▶ [JOB]:
Leave out the pictures and transcribe everything else exactly.
* * * * *
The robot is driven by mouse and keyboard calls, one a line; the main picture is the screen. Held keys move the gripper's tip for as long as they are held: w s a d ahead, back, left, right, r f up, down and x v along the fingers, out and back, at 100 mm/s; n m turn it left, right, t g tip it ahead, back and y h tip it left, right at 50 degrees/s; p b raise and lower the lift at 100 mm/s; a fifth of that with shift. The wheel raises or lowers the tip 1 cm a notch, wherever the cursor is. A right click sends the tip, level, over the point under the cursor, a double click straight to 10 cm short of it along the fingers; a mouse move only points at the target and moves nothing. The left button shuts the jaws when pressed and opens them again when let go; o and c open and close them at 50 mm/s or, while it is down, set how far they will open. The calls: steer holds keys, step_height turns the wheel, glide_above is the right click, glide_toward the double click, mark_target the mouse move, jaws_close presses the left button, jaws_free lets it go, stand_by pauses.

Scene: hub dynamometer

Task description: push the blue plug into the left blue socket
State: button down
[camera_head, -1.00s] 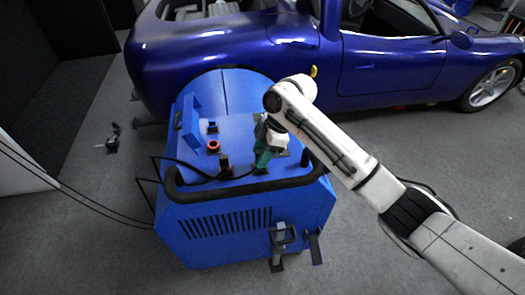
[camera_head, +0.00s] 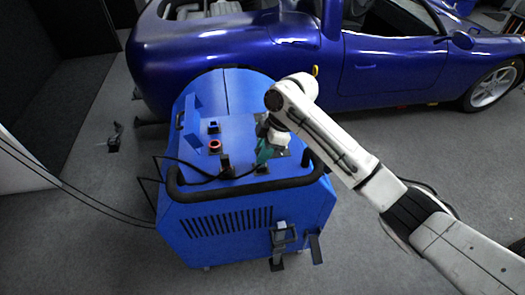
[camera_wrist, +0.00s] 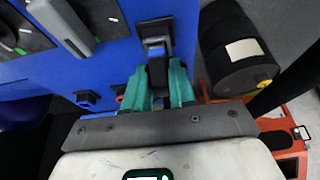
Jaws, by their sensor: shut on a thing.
* * * * *
▶ [CORRECT RESPONSE]:
The robot is driven by mouse and keyboard calls, one a line; the main picture is the screen. Held keys move the gripper's tip for as long as they are held: w s a d ahead, back, left, right, r f up, down and x v along the fingers, out and back, at 100 mm/s; n m turn it left, right, t g tip it ahead, back and y h tip it left, right at 50 degrees/s; p b raise and lower the lift at 100 mm/s; a fifth of that with shift. The wheel raises or lowers the tip 1 cm a notch, wherever the cursor is. A right click sends the tip, level, over the point under the cursor, a double click straight to 10 cm short of it along the fingers; a mouse move only points at the target and moves nothing. The left button shuts the jaws when pressed and opens them again when let go; o and c open and close them at 50 mm/s or, while it is down, set how far they will open. The calls: steer holds keys, step_height turns the wheel, glide_above is the right click, glide_toward the double click, mark_target the mouse move, jaws_close presses the left button, jaws_free lets it go, stand_by pauses.

Scene: hub dynamometer

Task description: push the blue plug into the left blue socket
State: button down
[camera_head, -1.00s] 
[camera_head, +0.00s] 
[camera_wrist, +0.00s] 
Jaws, by their sensor: shut on a thing.

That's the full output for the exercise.